MANILA - The Philippine economy was likely to grow faster than previously thought next year, the International Monetary Fund said on Monday, adding that the government had room to strengthen expansionary policies if any risks to growth emerged.

The Philippines' economic growth rate is seen accelerating to 6.3% in 2020, the IMF said, faster that its 6.2% forecast in October and picking up from its of 5.7% projected growth this year.

"The medium-term economic outlook remains favourable, especially if the strong structural reform momentum continues", the IMF said in a statement issued following its regular "Article 4" review of the Philippine economy.

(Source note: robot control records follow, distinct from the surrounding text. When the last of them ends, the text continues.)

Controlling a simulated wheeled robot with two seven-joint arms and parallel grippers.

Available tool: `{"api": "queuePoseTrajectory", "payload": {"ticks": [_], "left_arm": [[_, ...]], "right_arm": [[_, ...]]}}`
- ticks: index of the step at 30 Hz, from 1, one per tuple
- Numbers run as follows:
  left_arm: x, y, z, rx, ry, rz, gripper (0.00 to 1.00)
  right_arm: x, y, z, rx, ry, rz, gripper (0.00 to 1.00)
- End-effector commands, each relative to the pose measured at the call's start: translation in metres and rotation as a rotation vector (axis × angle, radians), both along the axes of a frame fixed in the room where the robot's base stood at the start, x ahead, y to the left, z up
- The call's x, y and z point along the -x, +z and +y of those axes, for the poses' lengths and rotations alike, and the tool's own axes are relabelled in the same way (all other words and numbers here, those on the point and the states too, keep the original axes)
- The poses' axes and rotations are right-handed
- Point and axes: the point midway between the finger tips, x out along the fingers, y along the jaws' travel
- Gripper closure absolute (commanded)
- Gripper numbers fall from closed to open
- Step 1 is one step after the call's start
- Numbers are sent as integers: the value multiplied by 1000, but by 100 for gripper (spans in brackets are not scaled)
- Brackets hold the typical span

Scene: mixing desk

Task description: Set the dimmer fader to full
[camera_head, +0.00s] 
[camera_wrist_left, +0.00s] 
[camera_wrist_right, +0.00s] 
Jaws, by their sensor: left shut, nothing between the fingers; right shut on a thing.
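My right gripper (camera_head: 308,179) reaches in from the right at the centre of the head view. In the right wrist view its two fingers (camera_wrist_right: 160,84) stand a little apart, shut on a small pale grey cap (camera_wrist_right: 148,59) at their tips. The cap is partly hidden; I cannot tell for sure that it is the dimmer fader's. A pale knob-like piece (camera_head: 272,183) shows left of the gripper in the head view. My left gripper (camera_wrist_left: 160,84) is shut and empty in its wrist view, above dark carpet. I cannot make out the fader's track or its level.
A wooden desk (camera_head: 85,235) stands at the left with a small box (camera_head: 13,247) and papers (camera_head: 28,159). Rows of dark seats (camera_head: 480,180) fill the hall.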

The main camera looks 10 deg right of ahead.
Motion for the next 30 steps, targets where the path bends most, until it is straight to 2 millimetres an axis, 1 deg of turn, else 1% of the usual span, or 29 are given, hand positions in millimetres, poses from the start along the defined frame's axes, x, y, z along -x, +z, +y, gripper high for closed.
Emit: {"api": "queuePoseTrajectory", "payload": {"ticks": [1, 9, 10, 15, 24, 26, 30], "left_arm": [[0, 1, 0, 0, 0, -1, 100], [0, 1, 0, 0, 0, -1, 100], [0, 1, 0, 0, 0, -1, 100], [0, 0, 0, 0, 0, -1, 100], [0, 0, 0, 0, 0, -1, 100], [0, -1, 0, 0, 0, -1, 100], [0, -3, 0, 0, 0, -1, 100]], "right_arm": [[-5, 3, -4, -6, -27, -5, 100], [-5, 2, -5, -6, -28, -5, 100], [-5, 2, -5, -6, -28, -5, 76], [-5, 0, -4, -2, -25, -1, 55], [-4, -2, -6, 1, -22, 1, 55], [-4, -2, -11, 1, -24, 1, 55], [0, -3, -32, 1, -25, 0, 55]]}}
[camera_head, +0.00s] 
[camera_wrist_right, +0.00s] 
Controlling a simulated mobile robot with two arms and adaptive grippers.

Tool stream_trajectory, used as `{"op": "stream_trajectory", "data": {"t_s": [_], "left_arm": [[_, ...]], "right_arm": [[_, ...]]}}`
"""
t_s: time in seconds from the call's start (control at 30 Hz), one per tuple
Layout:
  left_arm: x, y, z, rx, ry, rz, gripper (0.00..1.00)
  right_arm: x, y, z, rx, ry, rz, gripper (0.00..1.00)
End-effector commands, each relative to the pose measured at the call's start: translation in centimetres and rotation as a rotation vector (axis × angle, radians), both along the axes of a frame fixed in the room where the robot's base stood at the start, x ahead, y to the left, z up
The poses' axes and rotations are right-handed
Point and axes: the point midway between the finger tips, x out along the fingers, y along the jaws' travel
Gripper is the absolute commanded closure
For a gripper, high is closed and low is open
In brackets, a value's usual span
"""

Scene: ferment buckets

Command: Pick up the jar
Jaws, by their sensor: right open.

Inflation this year is projected at 1.6%, before edging up to 3.0% next year, the IMF said. Both estimates, which were lower than previous forecasts, are well-inside the central bank's 2%-4% target for this year and next.

A pick up in government spending, which had been delayed by the approval of the 2019 budget, lifted economic growth to 6.2% in July-September, accelerating from 5.5% in the previous quarter.

On Monday, Philippine lawmakers passed on third reading a bill extending the life of the 2019 budget up to end of next year to make up for the delay and allow the government to fund priority projects.

The Philippines remains one of the fastest-growing economies in Asia, but risks stemming from ongoing U.S.-Sino trade tensions and policy uncertainty could cloud the country's growth outlook, the IMF said.

"The Philippines has space for an expansionary policy response should downside risks materialise," IMF said.

Economists expect the Philippine central bank to resume easing monetary policy next year after three interest rate cuts this year to buffer the economy against global headwinds.

Cooling inflation has allowed the central bank to cut interest rates by a total of 75 basis points (bps) this year, reversing some of last year's rates hikes which totalled 175 bps.

The central bank also reduced the amount of cash that banks must hold as reserves by 300 basis points, with another cut of 100 bps to take effect in December, bringing the ratio to 14%.